Moments of undersampled distributions: Application to the size of epidemics

Abstract

The total number of fatalities of an epidemic outbreak is a dramatic but extremely informative quantity. Knowledge of the statistics of this quantity allows the calculation of the mean total number of fatalities conditioned to the fact that the outbreak has surpassed a given number of fatalities, which is very relevant for risk assessment. However, the fact that the total number of fatalities seems to be characterized by a power-law tailed distribution with exponent (for the complementary cumulative distribution function) smaller than one poses an important theoretical difficulty, due to the non-existence of a mean value for such distributions. Cirillo and Taleb (2020) propose a transformation from a so-called dual variable, which displays a power-law tail, to the total number of fatalities, which becomes bounded by the total world population.

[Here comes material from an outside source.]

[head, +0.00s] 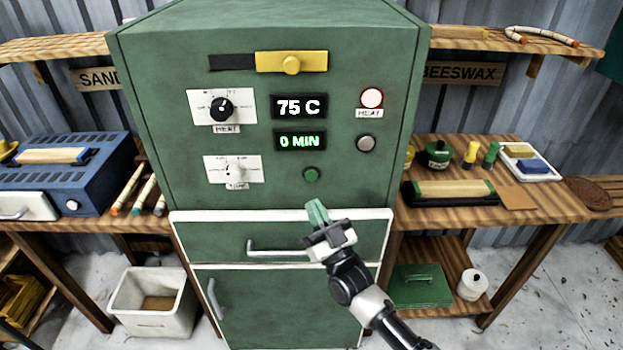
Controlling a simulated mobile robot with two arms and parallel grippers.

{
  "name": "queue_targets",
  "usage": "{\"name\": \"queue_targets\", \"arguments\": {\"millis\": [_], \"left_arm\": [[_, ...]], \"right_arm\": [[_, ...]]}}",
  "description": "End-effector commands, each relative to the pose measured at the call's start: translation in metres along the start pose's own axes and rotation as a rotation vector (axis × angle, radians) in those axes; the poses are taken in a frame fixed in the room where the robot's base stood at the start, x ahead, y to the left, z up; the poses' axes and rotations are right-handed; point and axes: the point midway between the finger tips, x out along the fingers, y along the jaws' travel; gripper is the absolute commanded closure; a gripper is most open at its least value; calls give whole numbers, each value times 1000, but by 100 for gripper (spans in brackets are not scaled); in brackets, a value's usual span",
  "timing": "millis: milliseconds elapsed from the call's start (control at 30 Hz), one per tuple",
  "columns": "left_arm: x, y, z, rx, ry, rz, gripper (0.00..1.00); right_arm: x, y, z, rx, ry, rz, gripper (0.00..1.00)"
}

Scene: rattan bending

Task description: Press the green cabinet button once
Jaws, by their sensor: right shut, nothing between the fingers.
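The green cabinet (190,70) stands upright in the middle of the head view. Its small round green button (310,174) sits low on the control panel, below the "0 MIN" display (300,141). My right gripper (317,211) is shut and empty, its green fingertips pointing up towards the button. The tips show a little below the button in the picture, apart from it. Whether they are close to the panel in depth is hard to tell. My left gripper is not in view.
Also on the panel are a black HEAT knob (222,109), a white timer knob (235,170), a grey button (366,143), a pale red-rimmed lamp (372,97) and a yellow slider (291,63). A drawer handle (275,248) sticks out below. Wooden benches stand either side.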

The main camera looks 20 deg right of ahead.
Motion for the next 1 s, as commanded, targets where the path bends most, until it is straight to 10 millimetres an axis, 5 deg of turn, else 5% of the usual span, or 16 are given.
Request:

Here, we (i) show that such a transformation is ad hoc and unphysical; (ii) propose alternative transformations and distributions (also ad hoc); (iii) argue that the right framework for this problem is statistical physics, through finite-size scaling; and (iv) demonstrate that the real problem is not the non-existence of the mean value for power-law tailed distributions but the fact that the tail of the different theoretical distributions (which is what distinguishes one model from the other) is far from being well sampled with the available number of empirical data. Our results are also valid for many other hazards displaying (apparent) power-law tails in their size.